Ahram Online , Sunday 11 Nov 2018

Assem Abdel-Maged
Assem Abdel-Maged Al-Gamaa Al-Islamiya leader (Photo: Al-Ahram)

Egypt’s official gazette published on Sunday the names of 164 members of the hard-line Islamist movement Al-Gamaa Al-Islamiya who were placed on a terrorism list by a Cairo criminal court on 28 October.

The court placed the group, which waged an armed insurgency in the 1990s but renounced violence more than a decade ago, on a "terrorist entities" list, and placed 164 of its members on the terrorism list for five years.

The list includes the group's leading members Assem Abdel-Maged, Mohamed El-Islambouly and Tarek El-Zomor.

The court also ordered that the funds of those added to the list be seized and managed by a special committee.

"These are judicial precautionary measures that seek to preserve, protect and [serve] the interest of the entire society," said the court.

The court's decision was based on a memo prepared by the High State Security Prosecution that says many leaders and members of Al-Gamaa Al-Islamiya "renounced their previous initiative to stop violence and declared their adherence to the ideology of the organisation that justifies violent acts," and regard the president as an infidel for failing to abide by Islamic Sharia law, the official gazette said.

Al-Gamaa Al-Islamiya was implicated in the 1981 assassination of Egyptian President Anwar El-Sadat before they renounced violence more than a decade ago.

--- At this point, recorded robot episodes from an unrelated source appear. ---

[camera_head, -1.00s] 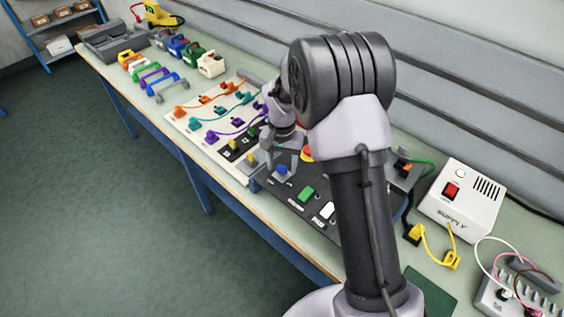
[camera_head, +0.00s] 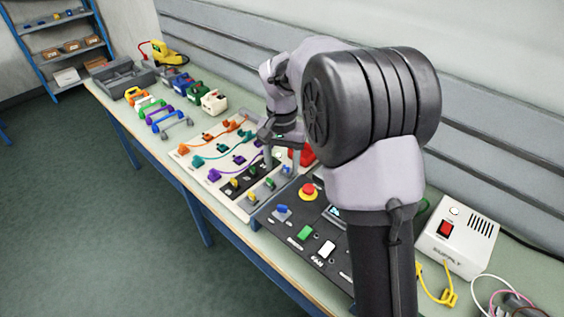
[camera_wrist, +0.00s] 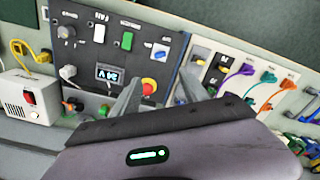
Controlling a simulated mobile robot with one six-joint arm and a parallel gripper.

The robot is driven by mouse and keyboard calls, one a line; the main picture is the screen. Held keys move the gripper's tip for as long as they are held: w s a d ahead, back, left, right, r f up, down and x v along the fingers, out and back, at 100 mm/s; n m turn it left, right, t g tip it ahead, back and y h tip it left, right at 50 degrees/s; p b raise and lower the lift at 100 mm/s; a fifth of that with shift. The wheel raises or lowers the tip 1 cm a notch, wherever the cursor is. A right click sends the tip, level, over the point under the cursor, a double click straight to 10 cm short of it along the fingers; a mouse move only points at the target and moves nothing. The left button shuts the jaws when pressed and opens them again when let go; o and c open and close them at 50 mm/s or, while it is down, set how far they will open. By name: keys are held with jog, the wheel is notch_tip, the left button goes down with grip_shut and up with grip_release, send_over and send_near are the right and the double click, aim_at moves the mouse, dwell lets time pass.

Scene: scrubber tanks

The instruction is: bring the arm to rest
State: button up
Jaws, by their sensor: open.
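My arm stands large at the right of the head view, bent over the bench. My gripper (camera_head: 281,152) is open and empty, fingers pointing down, above the seam between the white cable board (camera_head: 205,180) and the black control panel (camera_head: 268,217). In the wrist view my gripper (camera_wrist: 163,88) shows two spread grey fingers with nothing between them. The red emergency button (camera_wrist: 149,86) and the blue switch (camera_wrist: 160,52) on the panel appear near the left finger. No contact with them is visible.
The bench carries a green button (camera_head: 304,233), a white switch (camera_head: 327,249), a white supply box (camera_head: 458,238) and colored plugs with cables. Handles, padlocks and a grey toolbox (camera_head: 122,79) stand further left. The floor left of the bench is clear.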

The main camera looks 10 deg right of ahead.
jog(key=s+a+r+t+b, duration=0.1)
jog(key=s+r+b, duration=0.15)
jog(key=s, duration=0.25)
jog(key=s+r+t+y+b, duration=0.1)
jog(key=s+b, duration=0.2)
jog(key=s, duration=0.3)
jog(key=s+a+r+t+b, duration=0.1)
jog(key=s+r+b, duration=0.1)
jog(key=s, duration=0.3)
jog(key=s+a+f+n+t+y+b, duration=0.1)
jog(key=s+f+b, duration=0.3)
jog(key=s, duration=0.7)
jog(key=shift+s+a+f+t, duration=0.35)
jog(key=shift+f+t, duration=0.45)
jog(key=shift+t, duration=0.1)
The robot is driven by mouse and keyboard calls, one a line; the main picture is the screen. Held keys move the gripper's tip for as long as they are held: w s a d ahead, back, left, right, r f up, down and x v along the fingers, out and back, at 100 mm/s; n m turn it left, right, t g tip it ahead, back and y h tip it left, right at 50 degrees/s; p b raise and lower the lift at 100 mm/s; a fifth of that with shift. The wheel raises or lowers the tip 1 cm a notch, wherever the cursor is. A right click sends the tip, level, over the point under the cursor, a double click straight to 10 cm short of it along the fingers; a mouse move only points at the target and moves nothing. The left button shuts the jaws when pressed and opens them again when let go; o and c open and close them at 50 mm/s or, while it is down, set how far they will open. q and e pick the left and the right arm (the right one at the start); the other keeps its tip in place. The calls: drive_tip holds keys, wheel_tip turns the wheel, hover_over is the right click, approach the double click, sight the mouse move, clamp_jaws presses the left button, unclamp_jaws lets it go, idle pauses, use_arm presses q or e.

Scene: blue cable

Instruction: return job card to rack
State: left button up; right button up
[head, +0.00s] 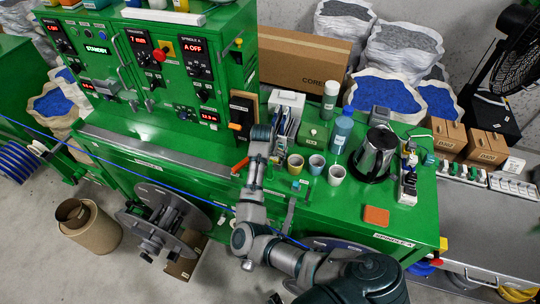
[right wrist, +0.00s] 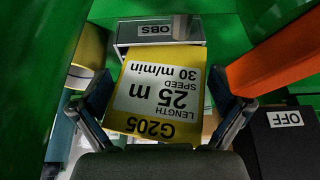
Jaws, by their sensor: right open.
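In the head view my right gripper (head: 262,134) is beside the rack (head: 286,112) on the green bench. My left gripper is not in view.
An orange switch handle (right wrist: 275,58) and a black box marked OFF (right wrist: 285,140) are close to my right finger. Three cups (head: 316,164), a blue bottle (head: 341,132) and a kettle (head: 374,152) stand right of the rack. A blue cable (head: 135,168) runs along the bench front.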

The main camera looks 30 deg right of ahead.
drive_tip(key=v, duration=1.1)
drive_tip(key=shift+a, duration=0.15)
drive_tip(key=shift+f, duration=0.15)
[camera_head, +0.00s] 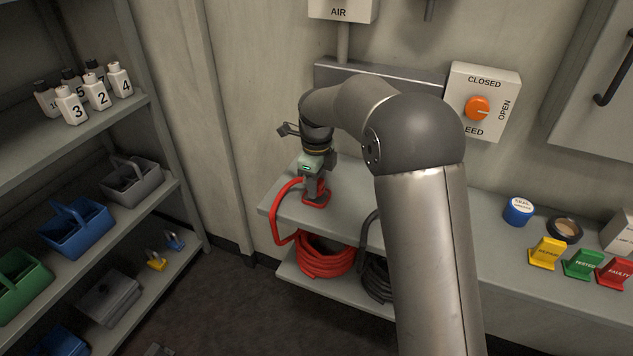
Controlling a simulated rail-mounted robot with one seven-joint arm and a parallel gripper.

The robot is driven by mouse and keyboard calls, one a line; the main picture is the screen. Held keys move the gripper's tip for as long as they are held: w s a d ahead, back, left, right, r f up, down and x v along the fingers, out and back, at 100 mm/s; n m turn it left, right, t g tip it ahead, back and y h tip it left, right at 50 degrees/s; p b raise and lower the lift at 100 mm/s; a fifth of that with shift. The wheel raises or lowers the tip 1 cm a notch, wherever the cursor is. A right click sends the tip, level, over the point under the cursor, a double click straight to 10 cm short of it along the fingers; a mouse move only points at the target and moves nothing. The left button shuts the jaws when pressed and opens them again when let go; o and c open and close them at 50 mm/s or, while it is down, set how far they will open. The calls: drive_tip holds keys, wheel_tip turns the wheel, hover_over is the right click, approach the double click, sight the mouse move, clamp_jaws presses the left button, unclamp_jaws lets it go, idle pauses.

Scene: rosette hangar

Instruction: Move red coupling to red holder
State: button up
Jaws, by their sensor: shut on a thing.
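My gripper (314,177) points down over the left end of the workbench and is shut on the red coupling (312,187), which is mostly hidden by the fingers. A red hose (276,216) runs from the coupling over the bench's left front edge to the coil below. A red holder (318,202) with a flat base stands on the bench directly under my gripper. The coupling and holder overlap in this view, so I cannot tell whether the coupling is seated in it or just above it.
The coiled red hose (325,258) and a dark hose (376,280) lie on the lower shelf. My arm hides the middle of the workbench (345,215). Yellow (547,253), green (583,264) and red (615,272) signs stand at right. A shelf rack (150,185) stands at left.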

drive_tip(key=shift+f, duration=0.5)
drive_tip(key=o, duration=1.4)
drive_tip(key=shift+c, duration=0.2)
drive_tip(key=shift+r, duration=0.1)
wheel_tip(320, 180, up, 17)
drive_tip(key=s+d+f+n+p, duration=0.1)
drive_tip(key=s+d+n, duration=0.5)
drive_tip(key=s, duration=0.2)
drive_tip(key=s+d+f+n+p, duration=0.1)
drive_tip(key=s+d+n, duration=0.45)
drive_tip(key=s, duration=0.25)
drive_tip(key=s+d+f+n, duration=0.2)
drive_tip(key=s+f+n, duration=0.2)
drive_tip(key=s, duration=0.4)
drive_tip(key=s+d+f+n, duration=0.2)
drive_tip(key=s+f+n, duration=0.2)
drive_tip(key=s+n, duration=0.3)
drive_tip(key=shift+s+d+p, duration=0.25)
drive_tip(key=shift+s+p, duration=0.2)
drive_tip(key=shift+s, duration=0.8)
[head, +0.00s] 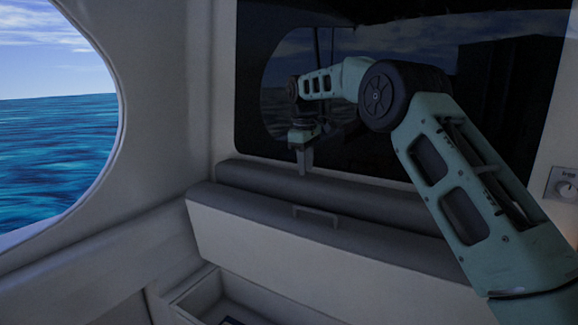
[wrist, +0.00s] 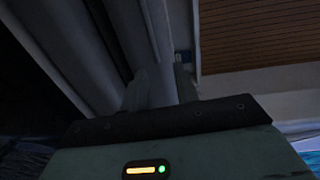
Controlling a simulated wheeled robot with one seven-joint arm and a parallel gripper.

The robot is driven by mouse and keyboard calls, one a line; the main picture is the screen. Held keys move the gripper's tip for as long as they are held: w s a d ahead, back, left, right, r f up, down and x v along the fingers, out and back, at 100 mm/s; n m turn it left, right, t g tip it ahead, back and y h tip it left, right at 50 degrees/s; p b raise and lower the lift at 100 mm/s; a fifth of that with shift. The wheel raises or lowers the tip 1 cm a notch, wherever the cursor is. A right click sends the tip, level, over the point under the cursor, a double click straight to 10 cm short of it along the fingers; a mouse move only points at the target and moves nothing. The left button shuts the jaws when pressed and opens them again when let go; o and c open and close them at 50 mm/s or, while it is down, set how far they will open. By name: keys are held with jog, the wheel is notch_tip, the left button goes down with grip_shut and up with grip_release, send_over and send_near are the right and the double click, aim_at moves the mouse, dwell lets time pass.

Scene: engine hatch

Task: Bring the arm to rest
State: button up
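My green arm reaches in from the right in the head view and bends down at its far end. My gripper (head: 303,168) hangs above the grey bench, pointing down, in front of the dark window. In the wrist view the two fingers of my gripper (wrist: 162,78) stand apart with nothing seen between them. The hatch lid (head: 330,238), pale with a grey cushion edge and a handle (head: 315,214), stands raised below my gripper. My gripper appears apart from the handle.
An open compartment (head: 203,294) shows below the lid, with a small dark thing partly in view at the picture's bottom. A grey backrest (head: 330,190) runs behind the lid. A round window (head: 50,140) is at left, a wall knob (head: 564,186) at right.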

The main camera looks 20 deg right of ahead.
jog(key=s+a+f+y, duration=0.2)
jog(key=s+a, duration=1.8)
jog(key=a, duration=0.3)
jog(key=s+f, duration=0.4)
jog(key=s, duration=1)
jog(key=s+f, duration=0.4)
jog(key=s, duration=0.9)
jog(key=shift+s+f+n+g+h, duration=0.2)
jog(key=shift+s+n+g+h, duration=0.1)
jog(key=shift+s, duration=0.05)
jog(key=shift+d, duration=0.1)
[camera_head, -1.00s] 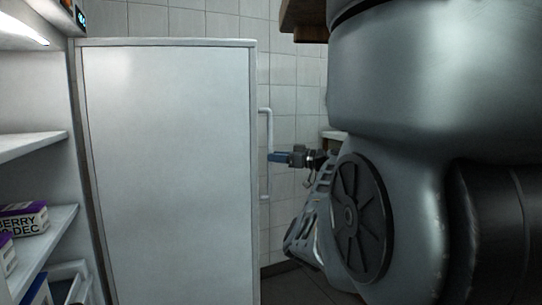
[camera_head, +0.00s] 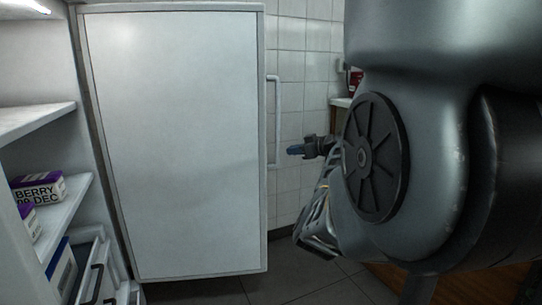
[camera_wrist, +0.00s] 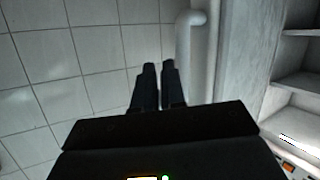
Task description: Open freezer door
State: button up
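The freezer door (camera_head: 180,140) stands swung wide open in the head view, its pale inner face toward me. Its white bar handle (camera_head: 278,122) projects past the door's right edge; in the wrist view the handle (camera_wrist: 184,60) is to the right of my fingers. My gripper (camera_head: 292,150), with blue fingertips, is just right of the handle with a gap between them. In the wrist view my gripper (camera_wrist: 159,66) has its two fingers close together with a narrow empty gap. It holds nothing.
The open freezer shelves (camera_head: 45,118) are at the left, with a purple-and-white berry box (camera_head: 40,188) on one and drawers below. A tiled wall (camera_head: 305,75) is behind the handle. Floor (camera_head: 300,275) is clear below my gripper.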

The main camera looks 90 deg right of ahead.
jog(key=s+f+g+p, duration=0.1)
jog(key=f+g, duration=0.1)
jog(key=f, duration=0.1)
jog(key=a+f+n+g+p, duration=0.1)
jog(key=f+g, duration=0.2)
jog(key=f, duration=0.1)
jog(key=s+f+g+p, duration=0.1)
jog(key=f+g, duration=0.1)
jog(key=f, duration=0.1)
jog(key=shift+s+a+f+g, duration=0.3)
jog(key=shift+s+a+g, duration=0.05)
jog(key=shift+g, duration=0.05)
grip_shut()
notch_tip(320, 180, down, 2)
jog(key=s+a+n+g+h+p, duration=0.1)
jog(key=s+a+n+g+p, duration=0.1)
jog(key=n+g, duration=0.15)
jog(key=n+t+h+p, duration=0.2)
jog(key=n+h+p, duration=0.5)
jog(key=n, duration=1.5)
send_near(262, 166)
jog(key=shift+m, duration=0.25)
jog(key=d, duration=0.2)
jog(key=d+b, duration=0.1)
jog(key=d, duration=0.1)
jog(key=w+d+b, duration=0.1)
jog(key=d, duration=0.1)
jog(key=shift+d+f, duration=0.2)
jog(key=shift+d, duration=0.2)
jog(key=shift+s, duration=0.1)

The group stepped out of the shadow after the 2011 revolution that overthrew longtime strongman Hosni Mubarak.

After he came in to office in 2012, Mubarak's successor Mohamed Morsi freed some members of the group who had been jailed during the group’s armed insurrection against the state in the 1990s.

Morsi, a leader of the Muslim Brotherhood group who was removed from office after a one-year rule, is now serving a 20-year sentence after being convicted for involvement in the killing of protesters during demonstrations that culminated in his ouster, and a 25-year jail term over spying for Qatar.

Egyptian authorities banned the Brotherhood in 2013 and declared it a terrorist organisation.